- [Dataset content]:
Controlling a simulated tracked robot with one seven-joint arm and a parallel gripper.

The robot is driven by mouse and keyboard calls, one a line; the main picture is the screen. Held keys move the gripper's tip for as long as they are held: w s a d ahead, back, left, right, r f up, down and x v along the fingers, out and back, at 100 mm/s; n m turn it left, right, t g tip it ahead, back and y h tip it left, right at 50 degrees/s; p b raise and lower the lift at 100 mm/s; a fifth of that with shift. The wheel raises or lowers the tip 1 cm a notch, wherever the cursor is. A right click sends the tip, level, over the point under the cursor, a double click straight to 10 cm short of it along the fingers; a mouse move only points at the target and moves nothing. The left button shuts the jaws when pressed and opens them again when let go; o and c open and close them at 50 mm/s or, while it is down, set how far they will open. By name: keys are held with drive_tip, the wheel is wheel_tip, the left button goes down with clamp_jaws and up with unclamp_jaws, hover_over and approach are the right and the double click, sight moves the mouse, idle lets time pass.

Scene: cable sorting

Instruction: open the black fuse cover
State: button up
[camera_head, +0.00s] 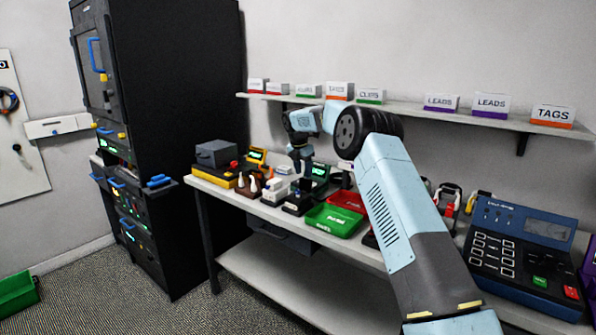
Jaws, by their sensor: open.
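My gripper (301,165) points down over the back left part of the workbench. Its jaws are open and look empty, though the fingertips are small and dark here. A low black unit (296,204) sits on the bench below my gripper. It may carry the black fuse cover, but I cannot make out the cover or whether it is open or shut. I cannot tell whether the fingertips touch anything. My arm crosses in front of the middle of the bench and hides part of it.
A green tray (333,221) and a red tray (347,200) lie right of the black unit. A dark grey box (216,153) stands left. A blue keypad console (520,250) stands right. A shelf (420,109) with labelled boxes runs above. A tall black cabinet (165,130) stands left.

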- [To be done]: Send back the data above word for word, with the pictures left out.

- [Answer for the task]:
Controlling a simulated tracked robot with one seven-joint arm and a parallel gripper.

The robot is driven by mouse and keyboard calls, one a line; the main picture is the screen. Held keys move the gripper's tip for as long as they are held: w s a d ahead, back, left, right, r f up, down and x v along the fingers, out and back, at 100 mm/s; n m turn it left, right, t g tip it ahead, back and y h tip it left, right at 50 degrees/s; p b raise and lower the lift at 100 mm/s; a fifth of that with shift. The wheel raises or lowers the tip 1 cm a notch, wherever the cursor is. A right click sends the tip, level, over the point under the cursor, a double click straight to 10 cm short of it along the fingers; a mouse move only points at the target and moves nothing. The left button shuts the jaws when pressed and opens them again when let go; o and c open and close them at 50 mm/s or, while it is down, set how far they will open. By name: keys are held with drive_tip, the wheel is wheel_tip, the left button goes down with clamp_jaws and up with unclamp_jaws, hover_over and approach are the right and the double click, sight moves the mouse, idle lets time pass.

Scene: cable sorting

Instruction: open the black fuse cover
State: button up
[camera_head, +0.00s] 
Jaws, by their sensor: open.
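My gripper (301,165) points down over the back left part of the workbench. Its jaws are open and look empty, though the fingertips are small and dark here. A low black unit (296,204) sits on the bench below my gripper. It may carry the black fuse cover, but I cannot make out the cover or whether it is open or shut. I cannot tell whether the fingertips touch anything. My arm crosses in front of the middle of the bench and hides part of it.
A green tray (333,221) and a red tray (347,200) lie right of the black unit. A dark grey box (216,153) stands left. A blue keypad console (520,250) stands right. A shelf (420,109) with labelled boxes runs above. A tall black cabinet (165,130) stands left.

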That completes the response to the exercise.